— start —
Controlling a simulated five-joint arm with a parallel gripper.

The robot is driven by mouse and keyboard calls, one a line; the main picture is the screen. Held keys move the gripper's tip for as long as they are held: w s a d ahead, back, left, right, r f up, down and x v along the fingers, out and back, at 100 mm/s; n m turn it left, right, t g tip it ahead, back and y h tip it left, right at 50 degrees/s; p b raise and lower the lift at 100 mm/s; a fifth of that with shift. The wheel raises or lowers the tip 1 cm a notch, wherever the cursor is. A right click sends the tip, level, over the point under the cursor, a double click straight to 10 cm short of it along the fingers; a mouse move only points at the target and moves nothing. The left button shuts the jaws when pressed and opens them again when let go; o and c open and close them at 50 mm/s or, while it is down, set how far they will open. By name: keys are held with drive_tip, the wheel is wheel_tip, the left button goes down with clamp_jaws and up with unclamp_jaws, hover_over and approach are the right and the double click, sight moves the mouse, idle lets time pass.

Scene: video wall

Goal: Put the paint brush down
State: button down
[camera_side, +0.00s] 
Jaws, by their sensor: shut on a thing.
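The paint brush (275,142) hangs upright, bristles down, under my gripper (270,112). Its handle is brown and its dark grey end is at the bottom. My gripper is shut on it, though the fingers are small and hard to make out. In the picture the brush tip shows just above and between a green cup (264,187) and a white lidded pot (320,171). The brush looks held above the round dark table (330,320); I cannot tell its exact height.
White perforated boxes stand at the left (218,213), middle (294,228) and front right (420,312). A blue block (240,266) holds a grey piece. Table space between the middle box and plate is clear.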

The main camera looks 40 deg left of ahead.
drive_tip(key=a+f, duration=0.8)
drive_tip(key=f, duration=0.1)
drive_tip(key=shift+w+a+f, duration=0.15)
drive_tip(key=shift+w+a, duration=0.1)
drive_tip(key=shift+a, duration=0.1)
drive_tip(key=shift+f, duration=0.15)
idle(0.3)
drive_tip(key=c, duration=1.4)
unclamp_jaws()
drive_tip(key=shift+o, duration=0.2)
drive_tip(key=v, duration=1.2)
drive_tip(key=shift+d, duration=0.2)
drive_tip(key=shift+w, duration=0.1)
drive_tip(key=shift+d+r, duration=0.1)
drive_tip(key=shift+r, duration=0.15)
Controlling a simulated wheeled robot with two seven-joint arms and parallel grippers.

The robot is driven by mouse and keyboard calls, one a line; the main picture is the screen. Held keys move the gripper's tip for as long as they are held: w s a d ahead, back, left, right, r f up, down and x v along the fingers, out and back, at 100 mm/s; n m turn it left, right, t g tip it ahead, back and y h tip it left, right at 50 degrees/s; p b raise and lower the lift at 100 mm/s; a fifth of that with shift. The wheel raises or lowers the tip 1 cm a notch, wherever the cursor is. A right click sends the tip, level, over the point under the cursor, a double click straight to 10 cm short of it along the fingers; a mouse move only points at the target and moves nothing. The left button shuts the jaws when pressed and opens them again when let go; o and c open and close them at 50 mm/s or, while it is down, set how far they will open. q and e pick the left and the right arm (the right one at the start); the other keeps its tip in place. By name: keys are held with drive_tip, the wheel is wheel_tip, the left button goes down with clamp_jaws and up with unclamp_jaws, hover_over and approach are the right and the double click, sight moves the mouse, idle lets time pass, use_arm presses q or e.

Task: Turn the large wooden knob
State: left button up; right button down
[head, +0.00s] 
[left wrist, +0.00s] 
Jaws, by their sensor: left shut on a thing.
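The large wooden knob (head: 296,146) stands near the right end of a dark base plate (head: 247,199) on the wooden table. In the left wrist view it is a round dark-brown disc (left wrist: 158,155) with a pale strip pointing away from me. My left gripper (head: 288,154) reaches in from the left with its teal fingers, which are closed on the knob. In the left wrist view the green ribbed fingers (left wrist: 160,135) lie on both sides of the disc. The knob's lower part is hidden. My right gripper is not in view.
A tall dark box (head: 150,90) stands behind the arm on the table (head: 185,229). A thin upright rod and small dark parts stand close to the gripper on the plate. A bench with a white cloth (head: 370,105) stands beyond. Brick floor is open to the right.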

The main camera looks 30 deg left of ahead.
— end —
> _TASK DIRECTIONS_
Check each line of the records above for the word "simulated", then give the number of lines that have it, with no other words.

> _OUTPUT_
2